GIVEN PROBLEM:
Reproduce each line, exactly, from the one containing "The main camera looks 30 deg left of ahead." through the end of the material. Exclude pictures.

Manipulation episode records
--- begin ---

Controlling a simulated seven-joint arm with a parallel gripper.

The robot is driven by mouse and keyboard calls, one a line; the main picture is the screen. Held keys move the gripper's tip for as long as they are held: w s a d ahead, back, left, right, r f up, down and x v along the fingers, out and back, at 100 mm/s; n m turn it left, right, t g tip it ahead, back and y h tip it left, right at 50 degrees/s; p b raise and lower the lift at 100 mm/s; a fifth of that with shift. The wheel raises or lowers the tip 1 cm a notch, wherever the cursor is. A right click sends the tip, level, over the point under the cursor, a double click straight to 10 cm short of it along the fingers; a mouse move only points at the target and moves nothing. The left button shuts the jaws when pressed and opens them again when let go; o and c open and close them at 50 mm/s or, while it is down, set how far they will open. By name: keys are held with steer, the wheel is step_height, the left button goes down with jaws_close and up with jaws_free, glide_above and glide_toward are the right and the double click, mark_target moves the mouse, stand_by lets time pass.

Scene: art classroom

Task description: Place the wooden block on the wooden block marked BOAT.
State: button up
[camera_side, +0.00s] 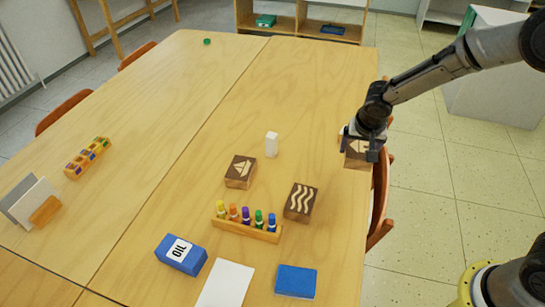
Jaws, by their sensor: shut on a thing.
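My gripper (364,150) is shut on a wooden block (356,155) with a pale mark on its dark face, seen only in part. It holds the block up over the table's right edge, near a chair. The wooden block with a sailboat picture (240,171), the BOAT block, lies on the table to the left of my gripper, with nothing on top of it. A third wooden block with wavy lines (300,202) lies to the right of the boat block and nearer the camera.
A white upright piece (271,144) stands just behind the boat block. A wooden rack of coloured markers (246,229) stands in front. A blue OIL box (181,254), white paper (226,285) and a blue pad (295,281) lie nearer.

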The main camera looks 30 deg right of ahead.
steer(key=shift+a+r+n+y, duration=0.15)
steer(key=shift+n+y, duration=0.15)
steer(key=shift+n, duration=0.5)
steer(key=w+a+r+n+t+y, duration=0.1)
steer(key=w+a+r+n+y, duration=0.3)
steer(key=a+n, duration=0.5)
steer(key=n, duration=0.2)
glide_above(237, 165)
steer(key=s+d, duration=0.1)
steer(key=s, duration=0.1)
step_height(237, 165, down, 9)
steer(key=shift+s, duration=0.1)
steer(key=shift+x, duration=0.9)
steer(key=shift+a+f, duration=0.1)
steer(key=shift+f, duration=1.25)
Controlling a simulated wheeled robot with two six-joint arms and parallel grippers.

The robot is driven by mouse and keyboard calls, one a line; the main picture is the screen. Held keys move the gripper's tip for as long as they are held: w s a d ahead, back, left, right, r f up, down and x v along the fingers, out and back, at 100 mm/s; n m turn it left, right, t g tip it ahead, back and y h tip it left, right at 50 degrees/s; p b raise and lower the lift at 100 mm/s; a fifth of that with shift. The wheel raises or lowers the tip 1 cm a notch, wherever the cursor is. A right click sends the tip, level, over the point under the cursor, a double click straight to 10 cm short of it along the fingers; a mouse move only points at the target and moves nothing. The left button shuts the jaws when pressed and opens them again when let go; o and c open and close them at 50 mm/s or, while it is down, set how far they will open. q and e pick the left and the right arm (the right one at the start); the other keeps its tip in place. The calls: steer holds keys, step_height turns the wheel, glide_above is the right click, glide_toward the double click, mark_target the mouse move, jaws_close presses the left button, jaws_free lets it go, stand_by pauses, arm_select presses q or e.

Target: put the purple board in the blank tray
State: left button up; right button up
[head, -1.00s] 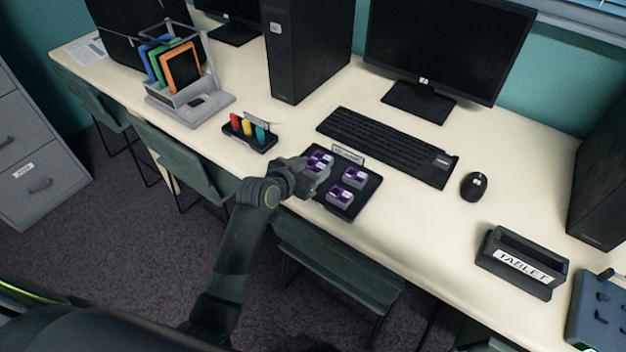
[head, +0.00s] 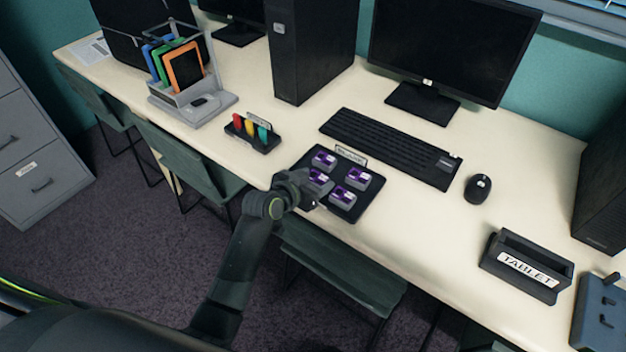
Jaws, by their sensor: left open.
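The dark tray (head: 339,178) lies on the desk in front of the keyboard, with a small label sign (head: 351,155) at its back edge; the lettering is too small to read surely. Several purple boards on grey bases sit in it. One purple board (head: 318,180) is at the tray's left front, right by my left gripper and partly covered by it. My left gripper (head: 314,196) is open at the tray's left front edge, its fingers close to that board; I cannot tell whether they touch it. My right gripper is not in view.
A black keyboard (head: 390,148) and mouse (head: 478,188) lie behind and right of the tray. A small holder with coloured pieces (head: 252,133) stands to the left. Desk between tray and box is clear.

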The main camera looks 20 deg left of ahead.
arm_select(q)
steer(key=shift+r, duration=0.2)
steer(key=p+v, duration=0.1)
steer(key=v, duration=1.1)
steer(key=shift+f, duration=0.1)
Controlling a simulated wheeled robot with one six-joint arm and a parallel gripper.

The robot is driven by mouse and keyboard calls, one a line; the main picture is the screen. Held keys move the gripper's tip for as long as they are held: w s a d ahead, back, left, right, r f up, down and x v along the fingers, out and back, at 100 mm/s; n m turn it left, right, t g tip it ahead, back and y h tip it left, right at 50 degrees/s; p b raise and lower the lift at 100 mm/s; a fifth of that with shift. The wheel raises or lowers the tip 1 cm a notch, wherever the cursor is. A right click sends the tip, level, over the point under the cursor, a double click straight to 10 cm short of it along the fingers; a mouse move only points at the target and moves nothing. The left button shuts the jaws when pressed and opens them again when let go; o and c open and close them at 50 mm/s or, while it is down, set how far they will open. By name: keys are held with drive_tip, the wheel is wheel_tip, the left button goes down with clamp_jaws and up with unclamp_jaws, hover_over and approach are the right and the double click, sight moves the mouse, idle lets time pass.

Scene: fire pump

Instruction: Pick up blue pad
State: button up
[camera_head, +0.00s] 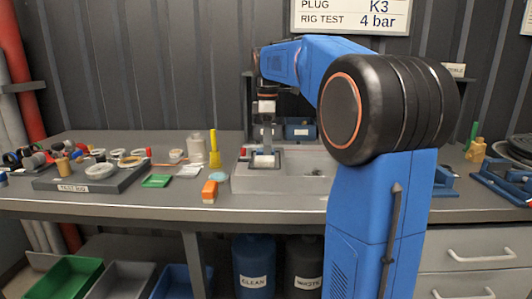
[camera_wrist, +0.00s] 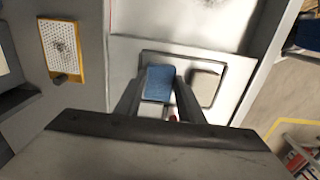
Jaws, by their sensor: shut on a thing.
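The blue pad (camera_wrist: 159,82) is a small blue rectangle between the two fingers of my gripper (camera_wrist: 160,88) in the wrist view. My gripper is shut on it. A pale grey pad (camera_wrist: 205,88) lies just right of it, by the right finger. Both show over a dark-rimmed shallow tray (camera_wrist: 236,72); I cannot tell if the blue pad is clear of its floor. In the head view my gripper (camera_head: 267,143) points down over the tray on the grey bench unit, and I cannot make out the blue pad there.
A yellow-framed perforated block (camera_wrist: 62,52) stands left in the wrist view. A parts board (camera_head: 100,178) is farther left.

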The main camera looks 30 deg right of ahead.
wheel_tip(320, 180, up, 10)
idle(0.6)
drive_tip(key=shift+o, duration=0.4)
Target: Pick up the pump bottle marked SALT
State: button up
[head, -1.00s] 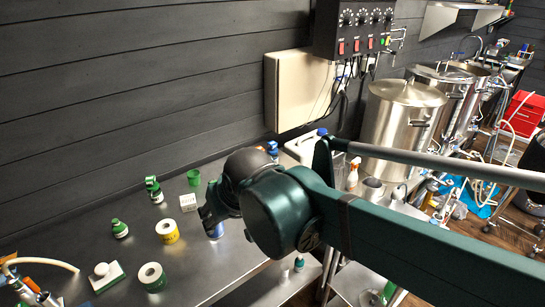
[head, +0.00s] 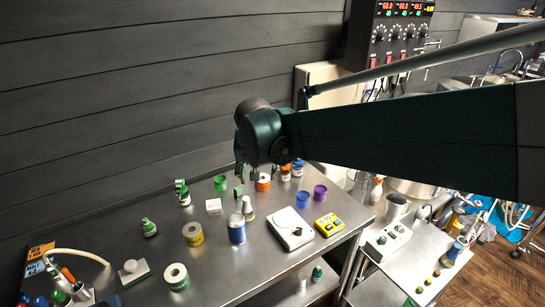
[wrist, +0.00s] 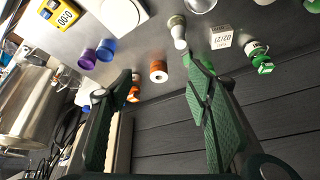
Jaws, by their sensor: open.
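No SALT marking is readable in either view, so I cannot tell which bottle bears it. Small green-topped bottles stand toward the back left of the steel table, one nearer (head: 149,228) and one farther back (head: 183,197). Two bottles with orange and blue parts, a left one (head: 285,172) and a right one (head: 298,169), stand at the back, close to my gripper (head: 248,174). My gripper is open and empty above the table's back.
The steel table (head: 125,245) also holds a white scale (head: 290,229), a yellow meter (head: 328,224), a blue-labelled container (head: 237,229), a yellow roll (head: 193,234) and purple cup (head: 320,192). A dark plank wall (head: 120,100) stands behind. Bare steel shows at the front.

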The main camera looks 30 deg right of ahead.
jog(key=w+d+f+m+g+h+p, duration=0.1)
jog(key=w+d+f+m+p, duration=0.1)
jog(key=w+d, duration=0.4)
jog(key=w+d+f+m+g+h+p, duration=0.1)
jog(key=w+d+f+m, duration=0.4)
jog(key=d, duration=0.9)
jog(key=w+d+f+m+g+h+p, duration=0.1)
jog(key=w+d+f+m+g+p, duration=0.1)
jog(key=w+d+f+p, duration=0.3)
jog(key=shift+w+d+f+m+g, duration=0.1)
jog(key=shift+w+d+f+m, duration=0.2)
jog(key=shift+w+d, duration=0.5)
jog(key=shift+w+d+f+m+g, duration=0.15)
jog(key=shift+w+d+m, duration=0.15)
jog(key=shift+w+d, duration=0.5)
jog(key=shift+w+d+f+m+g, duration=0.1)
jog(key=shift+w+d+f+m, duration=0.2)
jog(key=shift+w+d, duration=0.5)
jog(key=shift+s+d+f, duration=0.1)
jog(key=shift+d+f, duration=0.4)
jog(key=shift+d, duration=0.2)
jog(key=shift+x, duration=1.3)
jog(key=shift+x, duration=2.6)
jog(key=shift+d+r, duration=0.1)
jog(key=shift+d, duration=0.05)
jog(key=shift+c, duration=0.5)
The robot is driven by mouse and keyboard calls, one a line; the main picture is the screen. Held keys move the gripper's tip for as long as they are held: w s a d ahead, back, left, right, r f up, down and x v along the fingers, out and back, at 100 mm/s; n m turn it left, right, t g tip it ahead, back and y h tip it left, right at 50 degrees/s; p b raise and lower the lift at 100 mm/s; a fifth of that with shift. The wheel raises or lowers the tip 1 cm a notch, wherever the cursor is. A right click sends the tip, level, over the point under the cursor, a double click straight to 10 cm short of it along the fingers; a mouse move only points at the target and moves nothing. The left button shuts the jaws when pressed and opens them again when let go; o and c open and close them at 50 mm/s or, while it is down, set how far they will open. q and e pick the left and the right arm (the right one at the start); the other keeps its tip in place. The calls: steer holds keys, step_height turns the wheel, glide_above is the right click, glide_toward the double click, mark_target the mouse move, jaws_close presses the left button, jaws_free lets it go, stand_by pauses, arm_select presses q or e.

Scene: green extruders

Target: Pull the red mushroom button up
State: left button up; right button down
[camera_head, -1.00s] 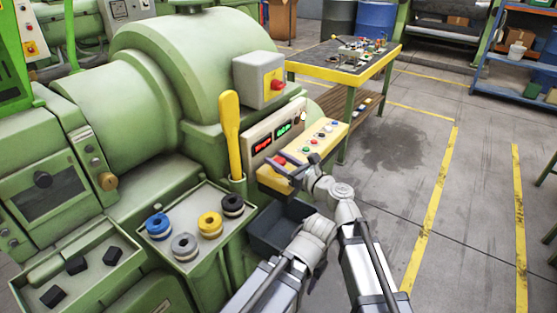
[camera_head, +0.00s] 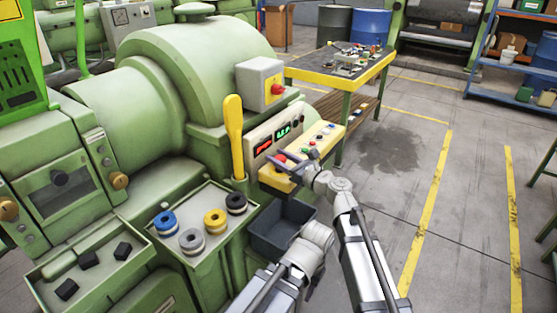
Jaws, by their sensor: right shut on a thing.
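The red mushroom button (camera_head: 281,158) sits at the near left end of the yellow control panel (camera_head: 325,136), on the front of the green extruder. My right gripper (camera_head: 285,163) is at that end of the panel, its dark fingers shut at the red button. The fingers partly cover the button, so its exact height is hard to tell.
Another red button (camera_head: 277,89) is on a grey box above. A yellow handle (camera_head: 233,135) stands left of the panel. A dark bin (camera_head: 272,237) lies below. A tray (camera_head: 190,267) holds several rolls. Open floor lies to the right.

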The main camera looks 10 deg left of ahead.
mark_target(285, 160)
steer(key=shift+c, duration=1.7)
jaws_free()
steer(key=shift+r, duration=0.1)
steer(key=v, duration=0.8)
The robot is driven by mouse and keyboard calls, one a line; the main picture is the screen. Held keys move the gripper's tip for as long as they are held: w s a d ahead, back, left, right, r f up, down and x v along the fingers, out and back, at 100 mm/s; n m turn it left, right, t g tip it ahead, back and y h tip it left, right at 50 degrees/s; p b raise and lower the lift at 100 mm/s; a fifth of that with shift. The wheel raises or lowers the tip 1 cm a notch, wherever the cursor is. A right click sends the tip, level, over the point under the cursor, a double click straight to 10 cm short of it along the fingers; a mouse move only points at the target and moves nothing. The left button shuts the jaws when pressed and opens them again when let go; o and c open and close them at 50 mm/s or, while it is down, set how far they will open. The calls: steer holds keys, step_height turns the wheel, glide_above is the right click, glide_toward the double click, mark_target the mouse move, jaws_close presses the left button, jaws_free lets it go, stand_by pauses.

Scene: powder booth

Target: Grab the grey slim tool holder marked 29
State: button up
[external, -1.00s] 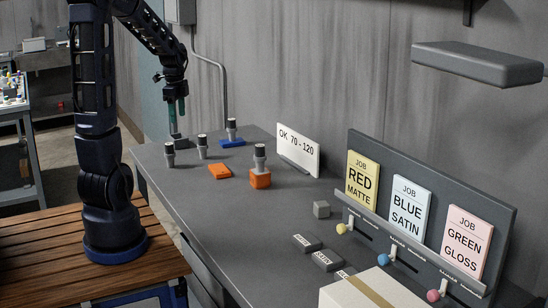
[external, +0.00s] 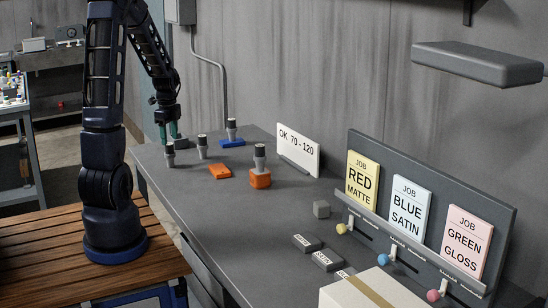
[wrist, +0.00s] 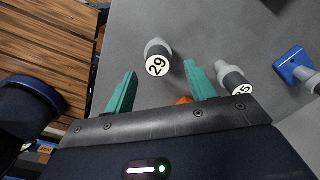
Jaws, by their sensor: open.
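The grey slim tool holder marked 29 (wrist: 157,60) shows in the wrist view with a black-on-white number cap. It lies ahead of and between my two green fingertips. In the external view the leftmost grey holder (external: 169,156) stands upright near the table's left edge, just below my fingers. My gripper (external: 168,139) is open and empty; in the wrist view its fingers (wrist: 160,68) are spread wide. A second grey holder (wrist: 233,80), its number partly hidden and hard to read, is to the right of the right finger.
Another grey holder (external: 202,147) stands close by. Others stand on a blue base (external: 232,143) and an orange base (external: 260,180). An empty-looking orange block (external: 219,171) lies on the grey table (external: 205,200). A white sign (external: 298,150) stands behind.

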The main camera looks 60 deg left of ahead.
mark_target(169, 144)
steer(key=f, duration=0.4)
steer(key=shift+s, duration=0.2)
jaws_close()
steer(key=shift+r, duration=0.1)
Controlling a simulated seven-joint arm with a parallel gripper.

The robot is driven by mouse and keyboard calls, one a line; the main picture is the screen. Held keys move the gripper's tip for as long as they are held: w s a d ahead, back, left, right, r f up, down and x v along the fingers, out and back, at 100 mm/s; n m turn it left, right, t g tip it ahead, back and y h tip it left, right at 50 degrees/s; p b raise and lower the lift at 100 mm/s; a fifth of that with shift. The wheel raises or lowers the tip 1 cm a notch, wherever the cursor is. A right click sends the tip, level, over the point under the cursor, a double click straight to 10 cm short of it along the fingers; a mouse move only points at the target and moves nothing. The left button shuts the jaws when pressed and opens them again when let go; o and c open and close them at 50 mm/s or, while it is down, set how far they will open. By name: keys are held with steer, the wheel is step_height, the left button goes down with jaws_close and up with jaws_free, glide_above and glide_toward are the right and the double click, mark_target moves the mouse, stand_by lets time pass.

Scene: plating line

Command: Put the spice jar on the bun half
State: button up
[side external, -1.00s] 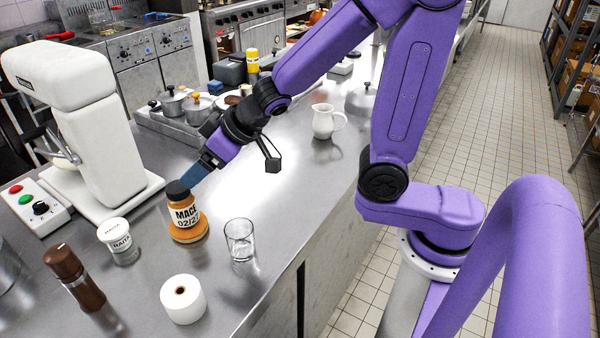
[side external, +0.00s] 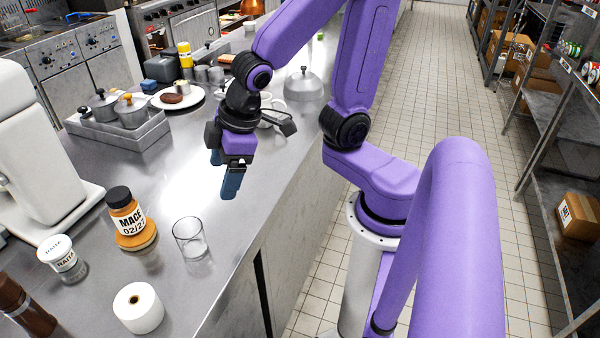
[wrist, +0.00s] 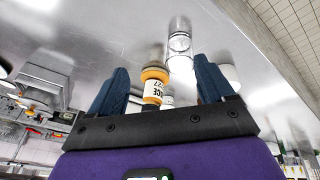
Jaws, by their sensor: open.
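The spice jar (side external: 125,212), orange with a black lid and a white label, stands upright on the bun half (side external: 136,239) in the side external view. The jar also shows in the wrist view (wrist: 154,86), in the gap between my fingers but farther off. My gripper (side external: 231,188) is open and empty above the counter, to the right of the jar and apart from it. Most of the bun half is hidden under the jar.
An empty glass (side external: 189,239) stands right of the jar, near the counter edge. A raita tub (side external: 63,258), a white roll (side external: 138,307) and a brown grinder (side external: 24,305) stand in front. A white machine (side external: 38,160) is at left; a tray with pots (side external: 118,128) lies behind.

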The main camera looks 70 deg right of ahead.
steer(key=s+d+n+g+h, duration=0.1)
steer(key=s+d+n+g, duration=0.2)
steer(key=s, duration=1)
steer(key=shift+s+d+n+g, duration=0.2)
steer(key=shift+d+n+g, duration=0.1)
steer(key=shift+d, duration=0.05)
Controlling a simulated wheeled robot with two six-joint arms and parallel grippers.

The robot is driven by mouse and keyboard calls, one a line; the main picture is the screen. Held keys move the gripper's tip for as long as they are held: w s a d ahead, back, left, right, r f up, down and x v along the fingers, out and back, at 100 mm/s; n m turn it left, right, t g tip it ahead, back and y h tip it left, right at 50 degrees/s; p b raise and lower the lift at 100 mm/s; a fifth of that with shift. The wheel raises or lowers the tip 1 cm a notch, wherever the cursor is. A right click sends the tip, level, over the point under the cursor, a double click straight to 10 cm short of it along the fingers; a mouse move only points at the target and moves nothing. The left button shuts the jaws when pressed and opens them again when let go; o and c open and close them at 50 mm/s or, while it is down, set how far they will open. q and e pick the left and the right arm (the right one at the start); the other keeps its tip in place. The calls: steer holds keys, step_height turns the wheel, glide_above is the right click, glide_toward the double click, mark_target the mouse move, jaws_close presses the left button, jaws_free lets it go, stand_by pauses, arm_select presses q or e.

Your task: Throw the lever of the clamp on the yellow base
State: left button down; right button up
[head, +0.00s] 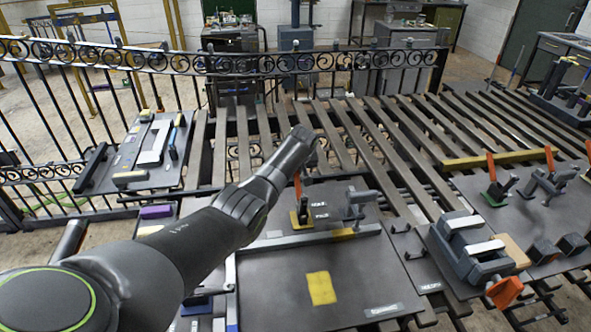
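The clamp (302,215) on the yellow base stands on the middle dark board, just right of my left arm. Its orange lever (297,186) stands roughly upright, partly covered by my arm. The yellow base (294,220) shows at its left foot. My left arm reaches from the lower left to above and behind the clamp. Its fingers do not show, so I cannot tell whether they touch the lever. My right gripper is out of view.
A grey clamp (357,204) stands close right of it. A yellow square (321,288) lies on the board in front. Another orange-levered clamp (497,189) on a green base and a grey vise-like block (470,250) are at the right. An ironwork railing (240,64) runs behind.

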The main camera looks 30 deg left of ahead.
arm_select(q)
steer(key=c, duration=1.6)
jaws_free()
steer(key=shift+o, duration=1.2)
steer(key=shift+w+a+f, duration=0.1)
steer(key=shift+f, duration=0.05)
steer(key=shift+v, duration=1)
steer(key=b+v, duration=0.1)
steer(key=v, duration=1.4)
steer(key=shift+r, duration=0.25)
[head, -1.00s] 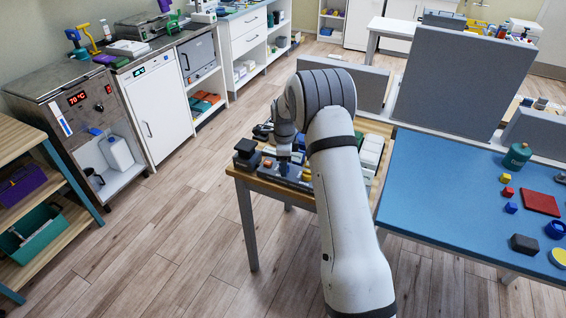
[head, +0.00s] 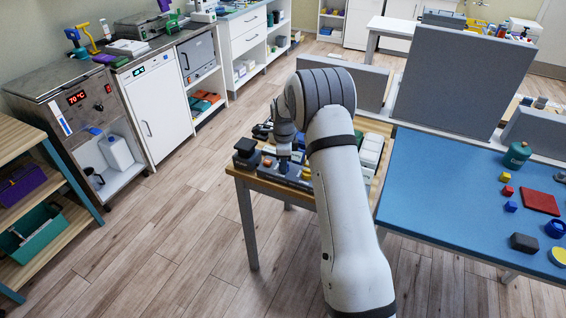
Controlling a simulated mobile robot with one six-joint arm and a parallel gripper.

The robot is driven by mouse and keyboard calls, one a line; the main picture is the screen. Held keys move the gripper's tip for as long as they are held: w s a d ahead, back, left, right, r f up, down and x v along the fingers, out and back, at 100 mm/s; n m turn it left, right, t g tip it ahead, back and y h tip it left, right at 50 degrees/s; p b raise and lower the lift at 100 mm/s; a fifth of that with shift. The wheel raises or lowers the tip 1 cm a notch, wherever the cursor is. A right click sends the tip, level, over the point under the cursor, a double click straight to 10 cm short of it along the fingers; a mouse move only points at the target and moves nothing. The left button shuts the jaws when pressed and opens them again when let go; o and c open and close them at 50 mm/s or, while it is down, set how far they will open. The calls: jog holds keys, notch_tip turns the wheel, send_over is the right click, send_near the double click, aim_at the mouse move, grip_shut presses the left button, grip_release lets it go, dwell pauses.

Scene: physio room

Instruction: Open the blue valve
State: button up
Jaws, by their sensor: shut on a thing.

--- end ---

ANSWER TO THE PROBLEM:
The main camera looks 30 deg left of ahead.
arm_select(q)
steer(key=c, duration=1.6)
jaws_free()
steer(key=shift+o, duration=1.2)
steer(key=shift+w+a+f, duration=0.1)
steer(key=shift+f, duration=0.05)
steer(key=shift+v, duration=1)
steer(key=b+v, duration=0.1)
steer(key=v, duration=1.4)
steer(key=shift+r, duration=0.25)
[head, -1.00s] 
[head, +0.00s] 
Controlling a simulated mobile robot with one six-joint arm and a parallel gripper.

The robot is driven by mouse and keyboard calls, one a line; the main picture is the screen. Held keys move the gripper's tip for as long as they are held: w s a d ahead, back, left, right, r f up, down and x v along the fingers, out and back, at 100 mm/s; n m turn it left, right, t g tip it ahead, back and y h tip it left, right at 50 degrees/s; p b raise and lower the lift at 100 mm/s; a fifth of that with shift. The wheel raises or lowers the tip 1 cm a notch, wherever the cursor is. A right click sends the tip, level, over the point under the cursor, a double click straight to 10 cm short of it along the fingers; a mouse move only points at the target and moves nothing. The left button shuts the jaws when pressed and opens them again when let go; o and c open and close them at 50 mm/s or, while it is down, set how far they will open. The calls: jog holds keys, notch_tip turns the wheel, send_over is the right click, send_near the double click, aim_at the mouse move, grip_shut presses the left button, grip_release lets it go, dwell pauses.

Scene: physio room

Instruction: Open the blue valve
State: button up
Jaws, by their sensor: shut on a thing.

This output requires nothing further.